Answer: Because it was assigned reading in high school.
Sadly, most crap books I had to finish were due to "education." Lord of the Flies & Catcher in the Rye added nothing to my life. The first was just literary Thomas Hobbes (who sucks anyway); the other was a teenage a nervous breakdown because he couldn't handle becoming a grownup
As CS Lewis' demon Screwtape put it "Of course you can't tempt your primary soul today, that field that protects him comes from reading a good book. You must stop him from doing that. You want him to read "important" books. Books that he'll hate."

CC: @RDPaolinelli
So, do yourself a favor everyone. Go out, and read fun books. Books you're going to enjoy. Because life is too short because someone tells you "this book is important."

Now riddle me this, Batman, what makes good fiction? Or at least not-evil books?
Let's use a negative example.

Baldacci's Guilty has our hero Will Robie go home to rural MS after his father is arrested for murder.

Conclusion?
Robie's high school sweetheart had been repeatedly raped and molested by her own father, had a kid as a result, & spent decades on revenge on Robie for not personally rescuing her (though he himself had no knowledge of the abuse at the time).

Fun, huh?

No, not really.
I think this is a good example of something that is not edifying.
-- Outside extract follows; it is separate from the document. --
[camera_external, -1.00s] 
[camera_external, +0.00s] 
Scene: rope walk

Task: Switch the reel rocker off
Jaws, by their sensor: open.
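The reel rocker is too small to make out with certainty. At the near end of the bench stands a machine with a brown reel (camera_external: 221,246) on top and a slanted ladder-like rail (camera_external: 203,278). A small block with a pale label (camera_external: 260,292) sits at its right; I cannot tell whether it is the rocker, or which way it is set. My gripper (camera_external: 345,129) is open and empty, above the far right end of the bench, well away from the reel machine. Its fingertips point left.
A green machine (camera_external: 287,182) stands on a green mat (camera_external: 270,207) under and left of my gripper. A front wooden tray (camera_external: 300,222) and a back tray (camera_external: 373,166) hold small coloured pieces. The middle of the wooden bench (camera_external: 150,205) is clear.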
Seriously, it's right up there with how rape is not entertainment.

You need something that at least adds to you as a person, as opposed to crap in evil books, which at least makes you want to take a shower
Good fiction should at least be uplifting in some degree.
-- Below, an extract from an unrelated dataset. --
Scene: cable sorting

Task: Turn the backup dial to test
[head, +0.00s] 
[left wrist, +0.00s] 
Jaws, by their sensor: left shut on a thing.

That was the nice thing about #SadPuppies, --the books were edifying: Neal Stephenson, John C Wright, John Ringo, good solid fiction.
Technically, edifying, or superversive, fiction, isn't new. It's very old fashioned, beginning /middle /end, good guys bad guys fiction.
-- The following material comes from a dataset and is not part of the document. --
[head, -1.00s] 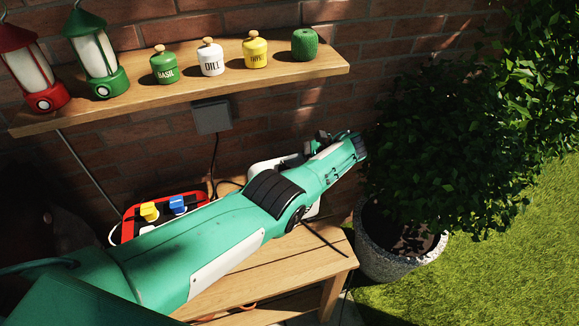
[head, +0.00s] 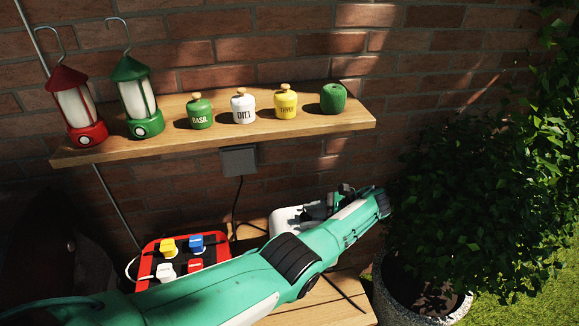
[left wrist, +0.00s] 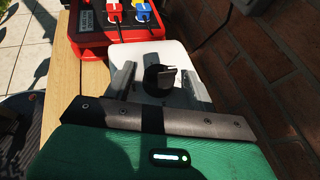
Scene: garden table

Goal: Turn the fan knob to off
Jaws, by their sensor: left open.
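The black fan knob (left wrist: 160,78) with a white pointer mark sits on a white housing (left wrist: 150,58) in the left wrist view. The pointer mark lies toward the right in that picture. My left gripper (left wrist: 158,75) is open, with one grey finger on each side of the knob and a gap visible on both sides. In the head view the white housing (head: 283,217) stands on the bench beyond my left forearm, which hides part of it. There my left gripper (head: 318,208) shows as a small dark shape over the housing. The knob is hidden there. My right gripper is out of view.
A red power strip (head: 146,258) with coloured plugs stands left of the housing. A brick wall (head: 300,60) rises behind. A shelf (head: 215,140) with lanterns and jars hangs above. A potted bush (head: 450,180) stands to the right.
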Let's take a look at a classic film where the good guys and bad guys aren't exactly traditional:

For example, The Sting.
The protagonists there aren't "good" in the usual sense; they're all con artists. But there's the difference between the more standard rogue versus the film's antagonist, Doyle Lonagan (played by the impeccable Robert Shaw, who could do whatever the bloody heck he liked, really).
Our antagonists are murderous pricks, and our protagonists are simple thieves. In the hierarchy of sins, most people will go for the thief over the killer.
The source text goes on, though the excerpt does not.